PETER MYLIUS-CLARK (Primary Carer)
Peter Mylius-Clark is now a Primary Carer having resigned from paid work and PhD research into a sustainable future for work. He has been unemployed, a casual laborer and has experienced a public service career focussed on public finance and public policy on housing, skills and employment. He has academic qualifications in economics and management. He has had a long interest in alternative lifestyles that support ecological and social sustainability. He has lived in urban and rural communes and has been an avid mud brick self builder.
ANITRA NELSON (Scholar & Author)
Anitra Nelson is an activist scholar affiliated with the Informal Urbanism Research Hub at the University of Melbourne (Victoria Australia). She participates in the emerging Degrowth Central Victoria group. She is co-author (with Vincent Liegey) of Exploring Degrowth: A Critical Guide (2020); lead co-editor of both Food for Degrowth: Perspectives and Practices (2021/2022) and Housing for Degrowth: Principles, Models, Challenges and Opportunities (2018); and co-wrote a degrowth article for Scientific American (October 11 2022). See more at her site: https://anitranelson.info/
ANISA ROGERS (DEGROWTH NETWORK AUSTRALIA)

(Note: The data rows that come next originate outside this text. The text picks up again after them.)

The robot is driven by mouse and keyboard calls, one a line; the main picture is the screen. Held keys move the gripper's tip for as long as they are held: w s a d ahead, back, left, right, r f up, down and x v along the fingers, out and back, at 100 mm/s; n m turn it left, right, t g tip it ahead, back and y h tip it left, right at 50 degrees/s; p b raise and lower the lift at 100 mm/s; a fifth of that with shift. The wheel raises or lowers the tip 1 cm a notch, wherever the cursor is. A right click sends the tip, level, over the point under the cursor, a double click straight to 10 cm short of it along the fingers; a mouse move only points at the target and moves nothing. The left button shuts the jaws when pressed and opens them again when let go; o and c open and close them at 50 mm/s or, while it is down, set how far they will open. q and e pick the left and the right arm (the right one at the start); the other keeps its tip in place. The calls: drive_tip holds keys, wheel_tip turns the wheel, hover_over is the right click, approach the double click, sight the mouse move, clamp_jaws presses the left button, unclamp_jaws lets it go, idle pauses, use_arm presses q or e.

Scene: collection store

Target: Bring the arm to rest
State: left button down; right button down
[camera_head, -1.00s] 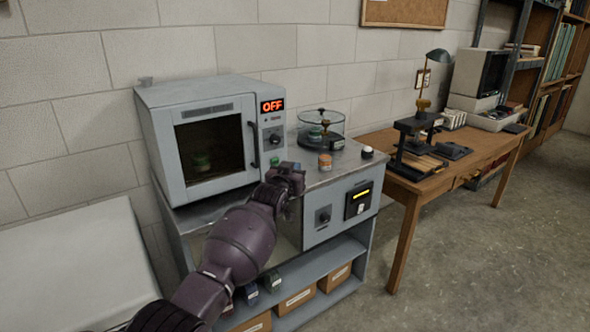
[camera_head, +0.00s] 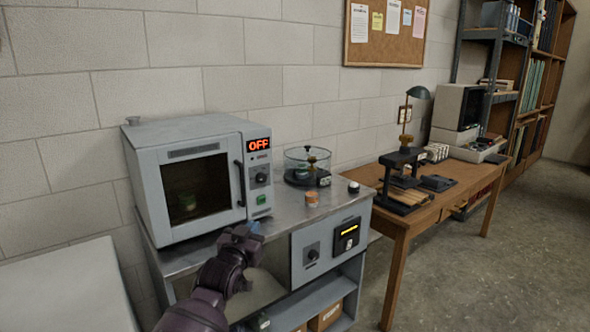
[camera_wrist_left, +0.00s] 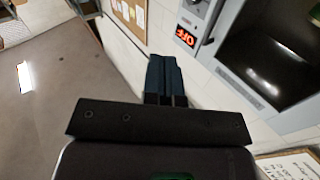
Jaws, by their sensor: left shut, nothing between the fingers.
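My left arm comes in from the bottom of the head view. Its gripper (camera_head: 250,238) is in front of the oven-like cabinet, near the front edge of the metal bench top (camera_head: 285,212). In the left wrist view the gripper's dark fingers (camera_wrist_left: 165,78) are together with nothing between them. The grey cabinet (camera_head: 190,135) has a closed door with a dark window and a red "OFF" display (camera_head: 259,144). A dim green item (camera_head: 187,201) shows behind the window. My right gripper is not in view.
An orange-labelled jar (camera_head: 312,198), a white-topped button (camera_head: 353,187) and a round glass chamber (camera_head: 307,166) are on the bench. A wooden desk (camera_head: 400,222) with a lamp stands to the right. A pale surface (camera_head: 70,285) is at lower left. Open floor lies at lower right.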

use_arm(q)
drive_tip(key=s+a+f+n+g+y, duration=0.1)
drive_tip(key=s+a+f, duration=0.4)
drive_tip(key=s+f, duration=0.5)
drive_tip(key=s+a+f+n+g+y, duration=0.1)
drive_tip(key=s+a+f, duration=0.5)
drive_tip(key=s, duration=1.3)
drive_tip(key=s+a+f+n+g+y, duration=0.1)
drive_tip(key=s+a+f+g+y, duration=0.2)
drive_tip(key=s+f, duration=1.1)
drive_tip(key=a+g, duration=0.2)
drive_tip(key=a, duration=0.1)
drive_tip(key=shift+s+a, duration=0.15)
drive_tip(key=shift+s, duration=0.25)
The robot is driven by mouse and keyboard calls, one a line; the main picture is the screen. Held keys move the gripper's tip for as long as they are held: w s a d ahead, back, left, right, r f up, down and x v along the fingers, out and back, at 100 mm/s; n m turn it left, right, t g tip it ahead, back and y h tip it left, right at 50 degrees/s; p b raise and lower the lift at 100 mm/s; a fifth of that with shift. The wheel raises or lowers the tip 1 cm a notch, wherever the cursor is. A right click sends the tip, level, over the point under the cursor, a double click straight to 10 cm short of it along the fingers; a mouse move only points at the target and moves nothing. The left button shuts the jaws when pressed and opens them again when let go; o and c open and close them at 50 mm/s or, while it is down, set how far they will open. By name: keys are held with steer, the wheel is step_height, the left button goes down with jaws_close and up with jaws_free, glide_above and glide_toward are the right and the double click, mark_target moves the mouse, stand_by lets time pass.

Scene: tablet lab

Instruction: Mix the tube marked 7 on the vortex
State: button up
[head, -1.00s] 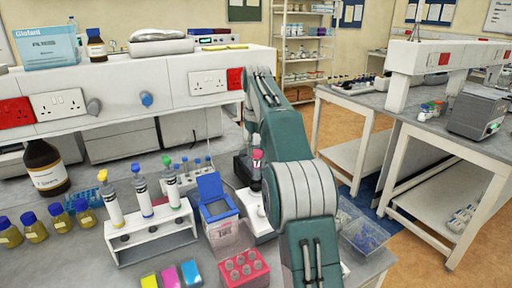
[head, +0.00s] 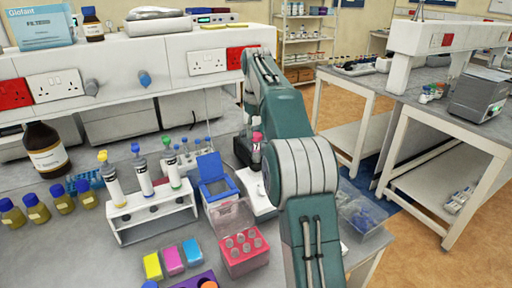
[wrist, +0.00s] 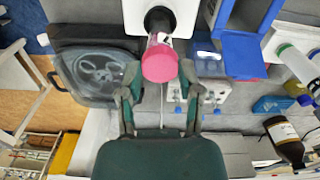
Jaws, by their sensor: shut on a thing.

Anisa is part of the new Degrowth Network Australia, and has been working on environment and climate change issues for almost a decade. They are particularly interested in how we can actually get to the world we need to avoid climate change and ecological destruction, and helping people work together to get there.
CALLUM ROGERS (Caring Farms Co-Op)
Callum Rogers is a gardener, farmer and co-organiser of Caring Farms Co-Op. Located in the urban sprawl of the cities north east, Caring Farms Co-Op is dedicated to creating an inclusive and supportive workplace by building and running an urban farm enterprise. They collectively run a market garden, food plant nursery, worm farm business and native revegetation works. They facilitate a workplace for people otherwise marginalized from the horticultural industry that sits outside profit driven or large de-personalised employment systems. Passionate about the revolutionary possibilities of community driven gardening Callum has been involved in setting up a number of horticultural co-operatives and has worked for amazing community led organisations like Cultivating Community and Farm Raiser.
MARISOL SALINAS (Latin American Solidarity Network)
Marisol Salinas is a proud Mapuche activist. Coming from a part of the world still recovering from the decades-long ‘neoliberal experiment’ and still deep in the clutches of imperialism, the fight against destruction of land and human rights abuses is real and ongoing. Always denouncing the work of multinational and extractive companies, Marisol continues her fierce activism in spaces of autonomy, self-determination and justice.
Member of LASNET (The Latin American Solidarity Network), Friends of The Earth and 3CR Community Radio.